WHAT THIS TASK INVOLVES:
Repeat exactly the stretch of lines from the line containing "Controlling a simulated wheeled" through the line containing "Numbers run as", both included, and nothing else.

PROVIDED DATA:

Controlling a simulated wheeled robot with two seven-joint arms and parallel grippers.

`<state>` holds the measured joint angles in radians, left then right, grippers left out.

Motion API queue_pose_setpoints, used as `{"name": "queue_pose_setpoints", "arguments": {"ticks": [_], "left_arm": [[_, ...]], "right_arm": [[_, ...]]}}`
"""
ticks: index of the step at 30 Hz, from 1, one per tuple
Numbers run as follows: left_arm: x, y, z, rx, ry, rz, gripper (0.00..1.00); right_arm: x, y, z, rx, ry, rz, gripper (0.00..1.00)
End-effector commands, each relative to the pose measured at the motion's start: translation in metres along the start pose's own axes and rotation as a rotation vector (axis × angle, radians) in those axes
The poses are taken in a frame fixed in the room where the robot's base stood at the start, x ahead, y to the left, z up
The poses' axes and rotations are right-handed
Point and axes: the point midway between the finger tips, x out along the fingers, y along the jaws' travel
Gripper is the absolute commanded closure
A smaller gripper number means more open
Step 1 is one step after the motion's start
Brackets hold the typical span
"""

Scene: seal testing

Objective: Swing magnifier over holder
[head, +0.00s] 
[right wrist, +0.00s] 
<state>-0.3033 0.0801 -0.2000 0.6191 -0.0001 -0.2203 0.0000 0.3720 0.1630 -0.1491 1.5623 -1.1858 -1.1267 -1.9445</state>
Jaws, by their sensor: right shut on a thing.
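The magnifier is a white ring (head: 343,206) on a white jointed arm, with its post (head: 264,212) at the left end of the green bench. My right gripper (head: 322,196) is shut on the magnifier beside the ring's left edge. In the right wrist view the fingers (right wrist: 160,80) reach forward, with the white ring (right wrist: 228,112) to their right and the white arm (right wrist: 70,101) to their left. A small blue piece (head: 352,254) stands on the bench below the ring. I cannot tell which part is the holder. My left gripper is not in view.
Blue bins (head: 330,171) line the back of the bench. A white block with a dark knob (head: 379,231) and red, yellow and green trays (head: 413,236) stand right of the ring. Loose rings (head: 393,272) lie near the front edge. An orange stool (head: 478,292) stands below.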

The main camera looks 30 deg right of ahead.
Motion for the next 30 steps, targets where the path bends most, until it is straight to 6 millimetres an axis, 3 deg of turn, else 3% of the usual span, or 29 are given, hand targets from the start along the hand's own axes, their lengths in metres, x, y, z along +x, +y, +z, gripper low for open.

* * *

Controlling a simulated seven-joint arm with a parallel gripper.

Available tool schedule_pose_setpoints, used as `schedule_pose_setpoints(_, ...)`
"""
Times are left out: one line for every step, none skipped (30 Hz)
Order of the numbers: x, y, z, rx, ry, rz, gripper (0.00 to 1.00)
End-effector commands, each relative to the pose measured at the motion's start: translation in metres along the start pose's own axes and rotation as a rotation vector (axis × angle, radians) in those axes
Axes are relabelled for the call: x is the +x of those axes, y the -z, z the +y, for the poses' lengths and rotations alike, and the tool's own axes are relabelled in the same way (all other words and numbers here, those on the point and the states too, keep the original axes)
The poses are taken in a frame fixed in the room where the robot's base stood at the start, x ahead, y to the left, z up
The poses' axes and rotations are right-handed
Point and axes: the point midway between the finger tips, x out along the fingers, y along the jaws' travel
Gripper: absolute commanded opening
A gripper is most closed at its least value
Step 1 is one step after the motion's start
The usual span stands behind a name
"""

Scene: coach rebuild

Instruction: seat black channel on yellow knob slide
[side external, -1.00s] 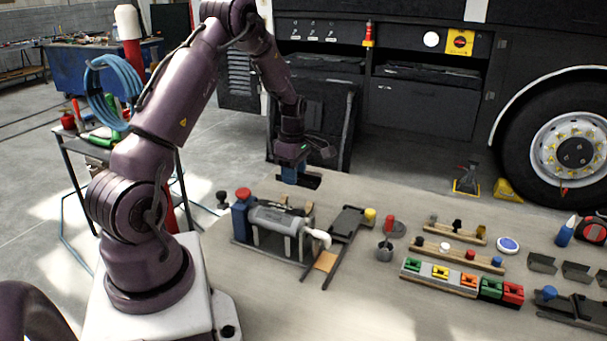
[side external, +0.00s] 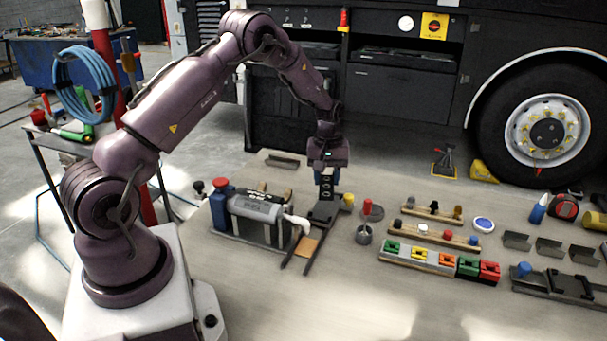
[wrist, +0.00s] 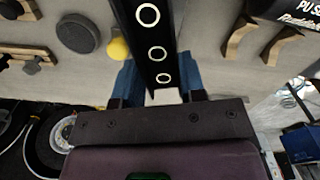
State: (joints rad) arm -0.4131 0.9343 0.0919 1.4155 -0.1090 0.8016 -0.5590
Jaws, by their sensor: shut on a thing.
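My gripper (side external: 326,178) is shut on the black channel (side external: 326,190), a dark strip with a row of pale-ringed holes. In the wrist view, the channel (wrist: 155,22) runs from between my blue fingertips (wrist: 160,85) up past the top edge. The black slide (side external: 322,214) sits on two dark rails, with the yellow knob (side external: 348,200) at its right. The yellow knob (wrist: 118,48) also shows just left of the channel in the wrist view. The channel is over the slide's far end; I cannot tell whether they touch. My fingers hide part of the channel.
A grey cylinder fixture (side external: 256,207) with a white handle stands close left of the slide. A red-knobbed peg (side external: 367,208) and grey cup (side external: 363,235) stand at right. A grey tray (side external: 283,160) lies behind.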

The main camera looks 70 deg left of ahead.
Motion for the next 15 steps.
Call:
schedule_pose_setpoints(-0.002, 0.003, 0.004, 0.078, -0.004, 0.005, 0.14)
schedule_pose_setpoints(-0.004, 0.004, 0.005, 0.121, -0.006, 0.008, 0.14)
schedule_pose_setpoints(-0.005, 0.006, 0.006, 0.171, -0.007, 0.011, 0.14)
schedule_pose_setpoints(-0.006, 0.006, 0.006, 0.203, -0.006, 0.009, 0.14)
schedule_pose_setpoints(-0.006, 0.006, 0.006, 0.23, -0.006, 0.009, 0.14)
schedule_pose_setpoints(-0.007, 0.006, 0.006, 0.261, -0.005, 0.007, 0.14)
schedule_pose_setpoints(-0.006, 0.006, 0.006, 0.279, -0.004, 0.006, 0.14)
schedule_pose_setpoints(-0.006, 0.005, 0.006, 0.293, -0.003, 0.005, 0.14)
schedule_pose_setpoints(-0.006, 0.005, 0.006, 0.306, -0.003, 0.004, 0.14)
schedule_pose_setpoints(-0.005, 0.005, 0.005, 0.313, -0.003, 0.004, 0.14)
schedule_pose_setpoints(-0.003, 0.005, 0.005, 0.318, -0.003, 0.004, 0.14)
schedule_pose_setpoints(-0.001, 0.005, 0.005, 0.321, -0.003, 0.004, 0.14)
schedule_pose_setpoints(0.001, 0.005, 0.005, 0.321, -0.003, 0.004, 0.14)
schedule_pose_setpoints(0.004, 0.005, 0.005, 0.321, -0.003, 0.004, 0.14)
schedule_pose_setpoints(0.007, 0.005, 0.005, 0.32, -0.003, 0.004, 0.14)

RESPONSE BELOW:
Controlling a simulated wheeled robot with two seven-joint arms and parallel grippers.

`<state>` holds the measured joint angles in radians, left then right, grippers left out.

Motion API queue_pose_setpoints, used as `{"name": "queue_pose_setpoints", "arguments": {"ticks": [_], "left_arm": [[_, ...]], "right_arm": [[_, ...]]}}`
"""
ticks: index of the step at 30 Hz, from 1, one per tuple
Numbers run as follows: left_arm: x, y, z, rx, ry, rz, gripper (0.00..1.00); right_arm: x, y, z, rx, ry, rz, gripper (0.00..1.00)

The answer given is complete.